In MLR, our hypothesis function is

${\displaystyle h_{\beta }(x)=\beta ^{T}X}$

where ${\displaystyle \beta }$ is the regression vector we wish to calculate.

The loss function for MLR is

${\displaystyle L(h_{\beta }(x_{i}),y)={\frac {1}{2}}(h_{\beta }(x_{i})-y_{i})^{2}.}$

The cost function ${\displaystyle J_{\beta }}$ is used to minimize the loss ${\displaystyle L(h_{\beta }(x_{i}),y)}$, and is found by the following equation

${\displaystyle J_{\beta }={\frac {1}{m}}\sum _{i=1}^{m}L(h_{\beta }(x_{i}),y)}$

But when it comes to regularization, the ${\displaystyle J_{\beta }}$ is differed by the incorporation of the penalty terms.
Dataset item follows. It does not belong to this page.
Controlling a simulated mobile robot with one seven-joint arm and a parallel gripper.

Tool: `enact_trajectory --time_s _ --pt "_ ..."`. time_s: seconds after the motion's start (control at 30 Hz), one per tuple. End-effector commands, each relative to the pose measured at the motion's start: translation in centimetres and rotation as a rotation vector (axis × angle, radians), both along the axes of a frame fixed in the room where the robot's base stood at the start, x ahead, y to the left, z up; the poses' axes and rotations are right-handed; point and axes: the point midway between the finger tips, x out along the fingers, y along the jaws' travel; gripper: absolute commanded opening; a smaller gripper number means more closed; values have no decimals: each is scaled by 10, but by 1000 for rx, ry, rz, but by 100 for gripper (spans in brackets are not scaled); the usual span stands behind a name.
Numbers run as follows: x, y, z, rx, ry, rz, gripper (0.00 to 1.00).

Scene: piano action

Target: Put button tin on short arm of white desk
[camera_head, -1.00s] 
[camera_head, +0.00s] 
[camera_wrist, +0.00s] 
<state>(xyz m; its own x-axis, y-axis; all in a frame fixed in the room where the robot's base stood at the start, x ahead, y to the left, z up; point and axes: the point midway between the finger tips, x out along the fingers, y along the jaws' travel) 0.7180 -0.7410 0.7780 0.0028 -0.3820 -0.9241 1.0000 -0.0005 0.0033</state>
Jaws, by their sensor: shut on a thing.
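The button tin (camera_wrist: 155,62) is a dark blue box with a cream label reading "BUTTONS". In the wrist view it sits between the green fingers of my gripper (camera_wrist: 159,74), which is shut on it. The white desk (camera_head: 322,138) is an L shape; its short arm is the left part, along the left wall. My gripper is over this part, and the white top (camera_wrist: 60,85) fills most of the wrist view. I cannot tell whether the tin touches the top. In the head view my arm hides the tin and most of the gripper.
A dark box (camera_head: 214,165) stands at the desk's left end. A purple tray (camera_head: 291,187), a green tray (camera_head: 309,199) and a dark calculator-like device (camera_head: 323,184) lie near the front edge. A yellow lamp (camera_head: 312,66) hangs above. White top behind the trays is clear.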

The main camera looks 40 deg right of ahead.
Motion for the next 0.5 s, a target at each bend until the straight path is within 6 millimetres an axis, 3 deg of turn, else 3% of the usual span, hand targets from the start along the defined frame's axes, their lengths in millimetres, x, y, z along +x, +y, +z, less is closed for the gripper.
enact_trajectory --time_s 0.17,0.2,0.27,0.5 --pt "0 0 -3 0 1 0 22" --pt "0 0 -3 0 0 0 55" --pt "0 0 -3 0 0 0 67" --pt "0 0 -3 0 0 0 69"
Consult the table below to note the differences in the cost functions between each algorithm:

options.algorithm ${\displaystyle J_{\beta }}$ (Cost Function)
'leastsquares' ${\displaystyle {\frac {1}{m}}\sum _{i=1}^{m}L(h_{\beta }(x_{i}),y)}$
'optimized_ridge' ${\displaystyle {\frac {1}{m}}\sum _{i=1}^{m}L(h_{\beta }(x_{i}),y)+{\frac {\theta _{a}}{2m}}\sum _{j=1}^{n}\beta _{j}^{2}}$
'optimized_lasso' ${\displaystyle {\frac {1}{m}}\sum _{i=1}^{m}L(h_{\beta }(x_{i}),y)+{\frac {\theta _{b}}{2m}}\sum _{j=1}^{n}|\beta _{j}|}$
'elasticnet' ${\displaystyle {\frac {1}{m}}\sum _{i=1}^{m}L(h_{\beta }(x_{i}),y)+{\frac {\theta _{b}}{2m}}\sum _{j=1}^{n}|\beta _{j}|+{\frac {\theta _{a}}{2m}}\sum _{j=1}^{n}\beta _{j}^{2}}$

Note: ${\displaystyle \theta _{a}}$ pertains to the L2 penalty value and ${\displaystyle \theta _{b}}$ pertains to the L1 penalty value.

#### Studentized Residuals

From version 8.8 onwards, the Studentized Residuals shown for MLR Scores Plot are now calculated for calibration samples as:

 MSE   = sum((res).^2)./(m-1);
syres = res./sqrt(MSE.*(1-L));


where res = y residual, m = number of samples, and L = sample leverage. This represents a constant multiplier change from how Studentized Residuals were previously calculated. For test datasets, where pres = predicted y residual, the semi-Studentized residuals are calculated as:

 MSE   = sum((res).^2)./(m-1);
syres = pres./sqrt(MSE);


This represents a constant multiplier change from how the semi-Studentized Residuals were previously calculated.